Cut to April 2014 - just seven months later. The rupee has staged a huge comeback on the back of big bucks that FIIs have invested into Indian markets, our stock market is scaling new all-time highs and the birth of a secular bull market has been proclaimed, there is widespread anticipation that the new Government that we will all elect in the coming weeks will be stable and growth focused, the current account deficit has been effectively contained to more manageable levels and optimism about economic recovery, inflation control and lower interest rates is rising by the day.

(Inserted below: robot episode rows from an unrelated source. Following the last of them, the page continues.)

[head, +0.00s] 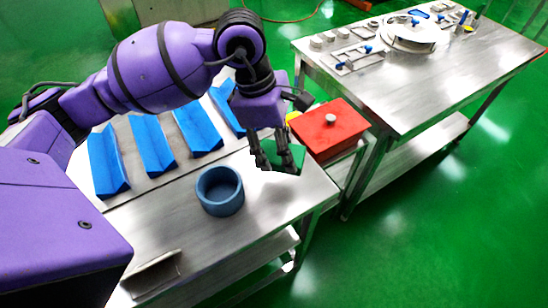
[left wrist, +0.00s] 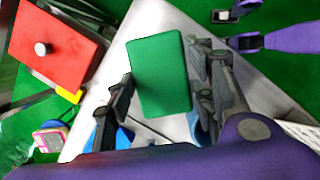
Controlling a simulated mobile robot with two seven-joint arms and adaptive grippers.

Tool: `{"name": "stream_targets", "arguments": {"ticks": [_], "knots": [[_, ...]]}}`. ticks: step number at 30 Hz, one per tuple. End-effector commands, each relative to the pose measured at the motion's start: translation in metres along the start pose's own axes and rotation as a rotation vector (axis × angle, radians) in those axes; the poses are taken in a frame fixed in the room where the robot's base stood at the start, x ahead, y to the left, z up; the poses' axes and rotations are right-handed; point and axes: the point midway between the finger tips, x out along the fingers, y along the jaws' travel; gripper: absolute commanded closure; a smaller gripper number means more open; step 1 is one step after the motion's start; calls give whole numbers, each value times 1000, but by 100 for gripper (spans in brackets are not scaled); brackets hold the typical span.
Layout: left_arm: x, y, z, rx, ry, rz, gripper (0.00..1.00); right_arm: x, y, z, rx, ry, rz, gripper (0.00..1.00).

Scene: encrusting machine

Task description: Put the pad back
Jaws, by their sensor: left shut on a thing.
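The pad is a flat green rectangle. In the head view the pad (head: 290,161) is partly hidden behind the dark fingers of my left gripper (head: 278,160), over the right end of the steel table. In the left wrist view the pad (left wrist: 160,72) lies between the two fingers of the left gripper (left wrist: 163,88), which is shut on it. I cannot tell whether the pad touches the tabletop. My right gripper is not in view.
A blue round bowl (head: 220,191) stands on the steel table (head: 180,228). Several blue angled trays (head: 153,145) lie behind it. A red lidded box (head: 330,131) is just right of the gripper. A second steel table (head: 420,88) with parts stands at upper right.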

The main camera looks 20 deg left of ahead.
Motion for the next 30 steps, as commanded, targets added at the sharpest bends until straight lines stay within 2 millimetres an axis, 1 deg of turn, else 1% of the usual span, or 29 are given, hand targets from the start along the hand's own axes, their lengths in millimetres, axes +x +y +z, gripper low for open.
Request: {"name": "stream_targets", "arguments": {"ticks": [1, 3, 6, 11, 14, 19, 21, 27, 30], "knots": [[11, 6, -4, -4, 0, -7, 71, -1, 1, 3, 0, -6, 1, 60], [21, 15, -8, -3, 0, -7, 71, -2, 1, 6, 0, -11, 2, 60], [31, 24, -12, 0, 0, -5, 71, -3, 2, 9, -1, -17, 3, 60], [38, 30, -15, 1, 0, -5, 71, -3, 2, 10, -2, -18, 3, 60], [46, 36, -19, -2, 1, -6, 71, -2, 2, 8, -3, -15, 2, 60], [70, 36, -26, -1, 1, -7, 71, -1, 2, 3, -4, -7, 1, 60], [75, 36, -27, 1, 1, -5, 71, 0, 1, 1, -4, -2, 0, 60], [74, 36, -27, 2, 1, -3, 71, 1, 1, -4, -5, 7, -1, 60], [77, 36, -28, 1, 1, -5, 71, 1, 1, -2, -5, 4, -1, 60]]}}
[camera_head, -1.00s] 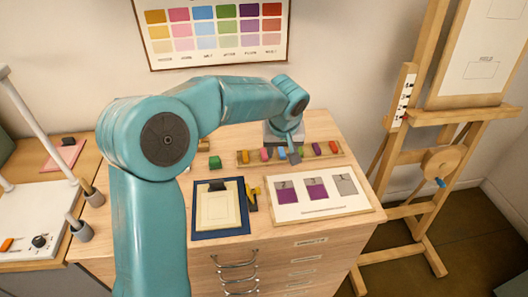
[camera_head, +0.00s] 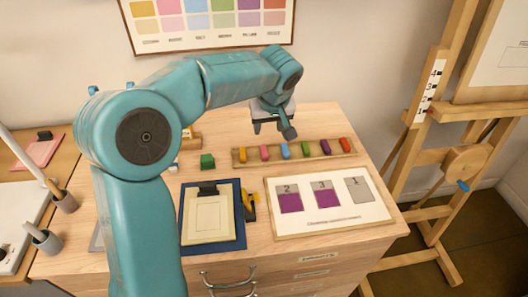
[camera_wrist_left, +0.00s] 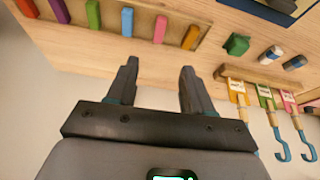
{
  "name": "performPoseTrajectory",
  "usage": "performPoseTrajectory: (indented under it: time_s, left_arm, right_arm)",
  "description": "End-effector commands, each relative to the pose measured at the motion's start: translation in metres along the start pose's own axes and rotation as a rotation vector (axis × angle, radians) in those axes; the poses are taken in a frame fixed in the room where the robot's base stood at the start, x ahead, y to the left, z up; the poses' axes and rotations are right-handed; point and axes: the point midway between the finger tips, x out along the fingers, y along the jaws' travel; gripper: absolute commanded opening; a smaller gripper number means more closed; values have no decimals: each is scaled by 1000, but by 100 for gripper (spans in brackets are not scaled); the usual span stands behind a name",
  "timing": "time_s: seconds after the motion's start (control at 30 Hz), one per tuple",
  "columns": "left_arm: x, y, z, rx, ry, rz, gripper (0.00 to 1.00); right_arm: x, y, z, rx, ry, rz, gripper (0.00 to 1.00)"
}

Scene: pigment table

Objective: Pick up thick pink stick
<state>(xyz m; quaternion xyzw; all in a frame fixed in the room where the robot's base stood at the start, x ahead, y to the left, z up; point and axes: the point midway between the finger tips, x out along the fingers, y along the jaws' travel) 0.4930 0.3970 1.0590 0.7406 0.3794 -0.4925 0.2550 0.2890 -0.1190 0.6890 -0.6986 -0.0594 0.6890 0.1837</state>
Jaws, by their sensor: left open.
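In the left wrist view the pink stick (camera_wrist_left: 160,29) shows beyond the gap between the two open fingertips (camera_wrist_left: 159,66). Nothing is between the fingers. My right gripper is not in view.
Green (camera_head: 306,149), purple (camera_head: 325,146) and red (camera_head: 344,145) sticks share the tray. A green block (camera_head: 207,161) sits left of it. A clipboard (camera_head: 212,237) and a numbered board (camera_head: 330,222) lie in front. Hooked tools (camera_wrist_left: 268,106) hang on a rack in the wrist view.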

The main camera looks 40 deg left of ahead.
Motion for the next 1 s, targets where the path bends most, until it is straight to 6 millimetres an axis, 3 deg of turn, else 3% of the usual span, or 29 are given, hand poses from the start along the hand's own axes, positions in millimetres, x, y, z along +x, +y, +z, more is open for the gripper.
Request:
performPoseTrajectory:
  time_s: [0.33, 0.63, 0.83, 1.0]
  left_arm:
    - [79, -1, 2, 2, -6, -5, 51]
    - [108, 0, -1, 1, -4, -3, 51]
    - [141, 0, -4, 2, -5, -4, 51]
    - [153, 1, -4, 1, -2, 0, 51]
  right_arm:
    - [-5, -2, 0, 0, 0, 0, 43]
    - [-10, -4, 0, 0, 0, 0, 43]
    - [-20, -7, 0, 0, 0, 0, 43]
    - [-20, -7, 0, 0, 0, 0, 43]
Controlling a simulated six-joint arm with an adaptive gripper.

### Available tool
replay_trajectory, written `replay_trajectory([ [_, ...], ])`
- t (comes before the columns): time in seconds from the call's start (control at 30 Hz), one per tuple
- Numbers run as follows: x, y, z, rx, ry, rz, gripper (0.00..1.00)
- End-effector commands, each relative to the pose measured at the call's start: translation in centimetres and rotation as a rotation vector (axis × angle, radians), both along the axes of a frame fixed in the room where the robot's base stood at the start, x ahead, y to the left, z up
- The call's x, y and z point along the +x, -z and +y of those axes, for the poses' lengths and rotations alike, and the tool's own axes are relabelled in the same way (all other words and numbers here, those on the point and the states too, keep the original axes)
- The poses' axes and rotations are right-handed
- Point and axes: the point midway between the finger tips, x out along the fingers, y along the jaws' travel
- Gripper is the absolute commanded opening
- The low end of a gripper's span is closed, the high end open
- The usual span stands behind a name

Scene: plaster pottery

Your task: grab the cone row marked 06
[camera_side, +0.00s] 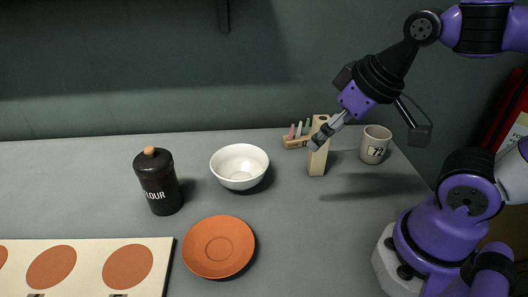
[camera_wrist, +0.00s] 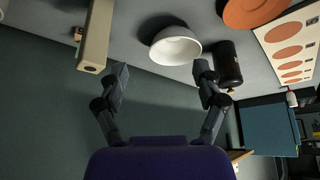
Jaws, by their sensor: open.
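The cone row (camera_side: 293,142) is a small wooden holder with several coloured cones standing in it, at the back of the table in the side view. Its label is partly hidden by a tall wooden block (camera_side: 317,163) in front of it, and only a 0 seems readable. In the wrist view a small part of the cone row (camera_wrist: 78,34) shows at the left beside the wooden block (camera_wrist: 96,38). My gripper (camera_side: 322,138) is open and appears above the table near the block in the side view. In the wrist view my gripper (camera_wrist: 161,73) has nothing between its fingers.
A cup marked 72 (camera_side: 376,146) stands right of the block. A white bowl (camera_side: 239,178), a black FLOUR jar (camera_side: 157,183) and an orange saucer (camera_side: 205,262) stand left. A board with orange discs (camera_side: 89,247) lies front left. The wall is close behind the cones.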

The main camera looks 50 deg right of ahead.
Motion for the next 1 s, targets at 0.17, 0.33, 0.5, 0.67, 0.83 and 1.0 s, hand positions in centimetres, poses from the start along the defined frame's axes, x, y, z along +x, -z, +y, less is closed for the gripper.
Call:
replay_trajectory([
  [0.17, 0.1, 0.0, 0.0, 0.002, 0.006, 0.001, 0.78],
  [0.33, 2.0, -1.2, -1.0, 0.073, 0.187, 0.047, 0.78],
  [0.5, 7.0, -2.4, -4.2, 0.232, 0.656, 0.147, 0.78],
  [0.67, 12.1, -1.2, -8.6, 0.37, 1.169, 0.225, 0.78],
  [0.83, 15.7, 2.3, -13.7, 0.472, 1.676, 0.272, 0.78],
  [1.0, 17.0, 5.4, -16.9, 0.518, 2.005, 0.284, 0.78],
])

While we move ahead with investing in Indian markets with renewed confidence, a question that begs an answer now is this : Is it time to say bye-bye to global diversification? Is the need to have foreign currency denominated assets as strong as was felt 7 months ago? Is the concept of global diversification as a risk control mechanism relevant any longer, when domestic markets appear bullish? We asked leading IFAs to share their views on two specific questions we posed to them :

1. The rupee has appreciated significantly against the dollar. Is the case for global diversification now weak? Is it wise to invest in dollar assets now when the rupee is relatively strong, in anticipation of a longer term weakening trend, or do you think the longer term direction of the rupee has changed?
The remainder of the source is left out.